Single-Region NVA Failover: Any scenario requiring automatic failover between primary and backup network appliances within a VPC benefits from AWS Route Server's approach. The lack of multipath support is actually advantageous when dealing with stateful appliances that can't share session information.
The Fundamental Difference: Transitive vs Non-Transitive Routing
The core philosophical difference lies in routing transitivity. Azure Route Server supports transitive routing, allowing learned routes to propagate between BGP peers and virtual network gateways. This enables hub-based architectures where Route Server acts as a central routing coordinator, much like a traditional campus network design.
AWS Route Server deliberately avoids transitivity, focusing on manipulating specific route tables in response to appliance failures. This reflects AWS's broader networking philosophy where explicit configuration and non-transitive routing are preferred over the "magic" of traditional networking protocols.
The Naming Confusion
The similar names mask fundamentally different services. Azure Route Server is a general-purpose BGP peering service that enables sophisticated routing architectures. AWS Route Server is a specialised failover orchestration tool designed for specific appliance redundancy scenarios.

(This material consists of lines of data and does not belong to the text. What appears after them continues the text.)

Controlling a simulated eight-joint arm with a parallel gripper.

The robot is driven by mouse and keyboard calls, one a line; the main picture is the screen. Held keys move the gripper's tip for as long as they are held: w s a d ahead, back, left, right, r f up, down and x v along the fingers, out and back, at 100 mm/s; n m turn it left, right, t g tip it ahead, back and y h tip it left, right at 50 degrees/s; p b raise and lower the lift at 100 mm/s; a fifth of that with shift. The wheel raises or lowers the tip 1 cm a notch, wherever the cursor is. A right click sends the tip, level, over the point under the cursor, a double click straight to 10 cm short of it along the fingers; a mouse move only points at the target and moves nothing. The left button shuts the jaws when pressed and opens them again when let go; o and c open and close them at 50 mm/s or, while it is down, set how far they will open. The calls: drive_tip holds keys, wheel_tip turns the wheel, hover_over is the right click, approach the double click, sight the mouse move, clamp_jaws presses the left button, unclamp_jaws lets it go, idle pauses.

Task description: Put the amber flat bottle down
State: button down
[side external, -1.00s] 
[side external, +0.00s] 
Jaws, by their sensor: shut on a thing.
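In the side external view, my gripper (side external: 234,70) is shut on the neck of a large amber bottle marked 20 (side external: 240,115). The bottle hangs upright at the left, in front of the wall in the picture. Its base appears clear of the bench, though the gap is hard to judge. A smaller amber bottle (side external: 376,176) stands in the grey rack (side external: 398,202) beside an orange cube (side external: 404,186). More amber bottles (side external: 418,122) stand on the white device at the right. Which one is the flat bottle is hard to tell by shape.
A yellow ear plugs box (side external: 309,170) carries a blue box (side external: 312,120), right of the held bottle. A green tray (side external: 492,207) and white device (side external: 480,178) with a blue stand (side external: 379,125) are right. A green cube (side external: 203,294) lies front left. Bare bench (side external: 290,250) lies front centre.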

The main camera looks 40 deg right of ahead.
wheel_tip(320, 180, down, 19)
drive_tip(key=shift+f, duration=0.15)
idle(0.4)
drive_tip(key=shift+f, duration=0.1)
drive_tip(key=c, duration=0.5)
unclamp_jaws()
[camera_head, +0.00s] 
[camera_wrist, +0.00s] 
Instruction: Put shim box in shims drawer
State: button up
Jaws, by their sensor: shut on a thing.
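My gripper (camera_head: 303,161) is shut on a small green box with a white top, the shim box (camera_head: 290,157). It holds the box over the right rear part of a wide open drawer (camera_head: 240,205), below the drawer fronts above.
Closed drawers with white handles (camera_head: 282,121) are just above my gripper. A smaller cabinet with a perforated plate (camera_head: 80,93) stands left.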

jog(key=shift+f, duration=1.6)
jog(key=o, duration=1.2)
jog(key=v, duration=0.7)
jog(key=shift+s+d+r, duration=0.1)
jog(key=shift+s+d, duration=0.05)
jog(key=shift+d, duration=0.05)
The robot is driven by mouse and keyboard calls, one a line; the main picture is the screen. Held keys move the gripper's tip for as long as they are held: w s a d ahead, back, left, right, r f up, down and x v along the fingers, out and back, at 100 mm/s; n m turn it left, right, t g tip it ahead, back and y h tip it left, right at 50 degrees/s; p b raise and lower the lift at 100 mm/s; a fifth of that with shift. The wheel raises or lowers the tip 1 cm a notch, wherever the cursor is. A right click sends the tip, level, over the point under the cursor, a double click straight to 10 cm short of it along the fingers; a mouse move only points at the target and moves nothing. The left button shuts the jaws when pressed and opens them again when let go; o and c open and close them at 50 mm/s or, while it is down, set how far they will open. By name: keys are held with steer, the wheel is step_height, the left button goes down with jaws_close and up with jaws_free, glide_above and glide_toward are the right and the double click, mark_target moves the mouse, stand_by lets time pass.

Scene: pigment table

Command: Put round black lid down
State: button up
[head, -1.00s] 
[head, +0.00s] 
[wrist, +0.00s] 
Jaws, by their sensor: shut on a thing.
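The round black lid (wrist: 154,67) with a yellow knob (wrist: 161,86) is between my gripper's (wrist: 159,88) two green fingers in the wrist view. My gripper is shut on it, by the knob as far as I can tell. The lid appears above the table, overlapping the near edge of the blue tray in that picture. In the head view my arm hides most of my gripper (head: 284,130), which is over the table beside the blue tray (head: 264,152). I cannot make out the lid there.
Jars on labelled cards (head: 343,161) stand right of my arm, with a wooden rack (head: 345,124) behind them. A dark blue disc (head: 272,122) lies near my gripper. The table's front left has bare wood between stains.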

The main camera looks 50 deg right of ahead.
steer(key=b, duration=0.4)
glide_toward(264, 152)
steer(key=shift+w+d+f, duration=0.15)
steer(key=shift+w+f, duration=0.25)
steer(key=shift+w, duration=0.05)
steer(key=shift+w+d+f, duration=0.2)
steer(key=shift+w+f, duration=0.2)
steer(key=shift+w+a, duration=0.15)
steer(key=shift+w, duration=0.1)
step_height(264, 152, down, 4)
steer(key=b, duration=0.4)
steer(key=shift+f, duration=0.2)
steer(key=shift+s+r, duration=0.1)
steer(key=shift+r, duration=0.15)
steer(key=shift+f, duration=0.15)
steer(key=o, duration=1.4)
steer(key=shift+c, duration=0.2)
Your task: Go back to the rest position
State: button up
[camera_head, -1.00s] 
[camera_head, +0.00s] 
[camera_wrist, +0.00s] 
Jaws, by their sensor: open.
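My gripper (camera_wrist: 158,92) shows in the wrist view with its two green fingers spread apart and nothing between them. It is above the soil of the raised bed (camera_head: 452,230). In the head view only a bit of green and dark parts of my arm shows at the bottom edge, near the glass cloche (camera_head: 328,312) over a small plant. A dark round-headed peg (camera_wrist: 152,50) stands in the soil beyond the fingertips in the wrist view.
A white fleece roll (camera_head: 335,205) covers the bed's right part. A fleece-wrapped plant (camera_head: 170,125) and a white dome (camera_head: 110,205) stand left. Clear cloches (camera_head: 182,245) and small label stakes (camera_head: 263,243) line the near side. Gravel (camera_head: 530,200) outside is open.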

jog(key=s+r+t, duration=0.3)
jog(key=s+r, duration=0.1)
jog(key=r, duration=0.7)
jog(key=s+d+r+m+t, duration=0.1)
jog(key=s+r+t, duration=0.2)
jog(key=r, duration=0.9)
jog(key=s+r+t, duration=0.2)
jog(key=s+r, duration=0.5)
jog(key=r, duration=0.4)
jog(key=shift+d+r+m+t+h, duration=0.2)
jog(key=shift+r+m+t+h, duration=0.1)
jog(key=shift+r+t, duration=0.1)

These services perfectly encapsulate their respective platforms' networking philosophies. Azure provides familiar abstractions that behave like traditional networking equipment, even when implemented through software-defined mechanisms. AWS offers purpose-built tools that solve specific problems through explicit configuration and non-transitive routing models.
Understanding these differences helps avoid the confusion caused by similar naming. More importantly, it ensures you choose the right tool for your specific networking requirements rather than assuming equivalent functionality based on service names.